Ay Kağan’ın yüzü gök gibiymiş, ağzı ateş, gözler ela, saçları ve kaşları karaymış. Derler ki, perilerden daha güzel bir oğlu olmuş.

Bu çocuk annesinden ilk sütü emdikten sonra konuşmuş.

Çiğ et istemiş, ardından çorba ve bitmedi birde üstüne şarap istemiş.

Olacak iş mi demeyin sakın, unutmayın rivayete göre dedim peşinen ve ilave de ettim efsanelerdeyiz ve hayal ediyoruz. O dönemlere gidiyoruz. Gidebildiğimiz, hayal edebildiğimiz kadarıyla. Asırlar öncesinden bu güne birebir gelebilir miydi gelemez elbette. Neyse biz devam edelim. İyi gidiyorduk.

Aradan kırk gün geçmiş, çocuk büyümüş.

Bundan sonrası daha bir değişik! Hayaller karışmasın sakın, ne yapalım göreceklerimiz, duyacaklarımız bunlar. Başkasını söyleyemez yâda yazamayız. Elimize ulaşılanlar da bunlar olduğuna göre devam edeceğiz. Tarifimiz devam ediyor.

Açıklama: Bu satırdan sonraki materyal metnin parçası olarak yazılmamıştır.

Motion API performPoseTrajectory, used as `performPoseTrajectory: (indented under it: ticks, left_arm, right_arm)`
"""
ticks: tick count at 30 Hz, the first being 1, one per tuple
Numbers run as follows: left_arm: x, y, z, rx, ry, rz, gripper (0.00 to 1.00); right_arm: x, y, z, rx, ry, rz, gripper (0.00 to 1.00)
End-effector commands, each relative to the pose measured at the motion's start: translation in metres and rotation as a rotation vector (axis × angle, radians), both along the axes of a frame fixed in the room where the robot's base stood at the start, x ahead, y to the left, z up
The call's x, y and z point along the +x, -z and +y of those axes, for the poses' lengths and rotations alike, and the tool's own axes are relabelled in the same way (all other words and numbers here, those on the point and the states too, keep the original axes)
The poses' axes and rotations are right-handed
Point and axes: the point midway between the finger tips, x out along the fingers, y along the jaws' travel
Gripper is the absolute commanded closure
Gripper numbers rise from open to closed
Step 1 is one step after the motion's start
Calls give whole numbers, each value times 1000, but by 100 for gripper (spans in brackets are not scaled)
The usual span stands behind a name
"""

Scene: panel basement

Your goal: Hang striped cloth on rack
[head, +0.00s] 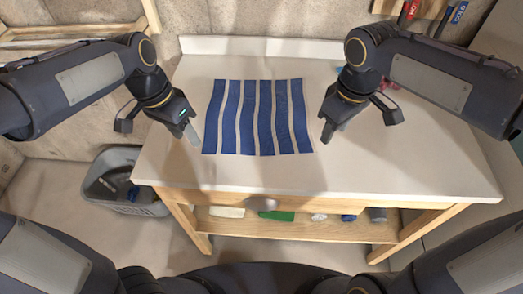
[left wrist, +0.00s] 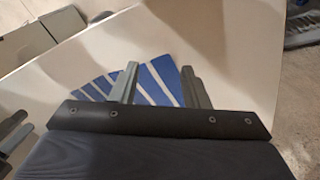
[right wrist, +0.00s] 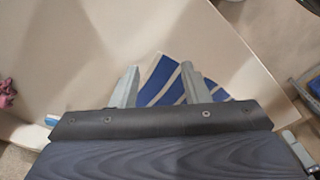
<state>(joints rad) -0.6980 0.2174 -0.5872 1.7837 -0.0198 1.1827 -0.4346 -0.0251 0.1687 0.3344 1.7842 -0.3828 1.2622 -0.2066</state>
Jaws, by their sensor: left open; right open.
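The striped cloth (head: 248,117), blue and pale, lies flat on the white table. My left gripper (head: 194,140) is open just off the cloth's left edge, and my right gripper (head: 325,137) is open just off its right edge. The cloth also shows beyond and between the open fingers in the left wrist view (left wrist: 158,85) and in the right wrist view (right wrist: 185,80). Both grippers are empty. I cannot tell a rack for certain in these views; a wooden frame (head: 75,30) stands at the upper left.
The white table (head: 400,170) is mostly clear in front of the cloth. A grey bin (head: 100,185) stands on the floor at the left. The lower shelf (head: 290,230) holds several small items, one a green one (head: 277,216). Small pink items (right wrist: 6,93) lie beyond my right gripper.

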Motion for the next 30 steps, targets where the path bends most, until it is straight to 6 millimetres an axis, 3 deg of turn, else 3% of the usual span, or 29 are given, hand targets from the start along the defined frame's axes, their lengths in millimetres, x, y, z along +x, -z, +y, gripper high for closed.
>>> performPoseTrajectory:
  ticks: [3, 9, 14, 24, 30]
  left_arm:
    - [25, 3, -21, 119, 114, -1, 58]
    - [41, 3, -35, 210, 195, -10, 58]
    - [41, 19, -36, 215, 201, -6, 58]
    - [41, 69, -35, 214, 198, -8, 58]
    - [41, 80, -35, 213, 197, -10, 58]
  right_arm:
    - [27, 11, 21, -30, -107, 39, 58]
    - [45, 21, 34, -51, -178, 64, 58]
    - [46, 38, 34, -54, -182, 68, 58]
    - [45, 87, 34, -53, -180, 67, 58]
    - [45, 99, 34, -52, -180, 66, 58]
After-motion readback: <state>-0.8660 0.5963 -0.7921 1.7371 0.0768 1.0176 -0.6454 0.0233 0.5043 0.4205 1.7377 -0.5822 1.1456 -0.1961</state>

Büyüyen çocuğun, ayakları öküz ayağı gibiymiş. Beli kurt beli, omuzları samur omzu, göğsü ayı göğsü gibiymiş. Şimdi gözünüzün önünde canlandırabiliyor musunuz tüm benzetileri? Daha bitmedi. Vücudu da baştan aşağı tüylüymüş.

Onun ismi neymiş derseniz? Oğuz’muş derim.

Tarifi bitirdik, şimdi de gündelik yaşamına geçiyoruz. Ne yaparmış biliyor musunuz? At sürüleri güdermiş bütün gün de avlanırmış.

Onun yakınlarındaki ormanda çok büyük bir gergedan varmış.

Öyle sakin kendi halinde diye düşünürseniz yanılırsınız. Bu bir çeşit canavarmış. At sürülerine saldırır hatta onları parçalar yermiş. Sadece atları mı arada insanları da afiyetle midesine indirirmiş.

Oğuz bakmış ki bu gergedandan kurtulmaktan başka çare yok, kargısını, okunu, kalkanını ve kılıcını almış ormana gitmiş. Önce bir geyik avlamış, söğüt dalı ile onu ağaca bağlamış. Sonrada gitmiş. Tan ağarırken yine gelmiş. Bakmış ki geyik yok. Anlamış gergedan geyiği almış. Bu defa bir ayı avlamış. Ayıyı altın kuşağı ile ağaca bağlamış yine gitmiş. Tan ağarırken yine gelmiş, ayı da yok. İşe o zaman planının işe yaradığına emin olmuş. Ağacın altında beklemeye başlamış. Gergedan gelmiş. Tabi hazırlıklı olan Oğuz gergedanı öldürmüş, kılıcı ile başını kesmiş.

Bu büyük zaferden sonra başka mutlu bir zafer olmuş Oğuz’un hayatında.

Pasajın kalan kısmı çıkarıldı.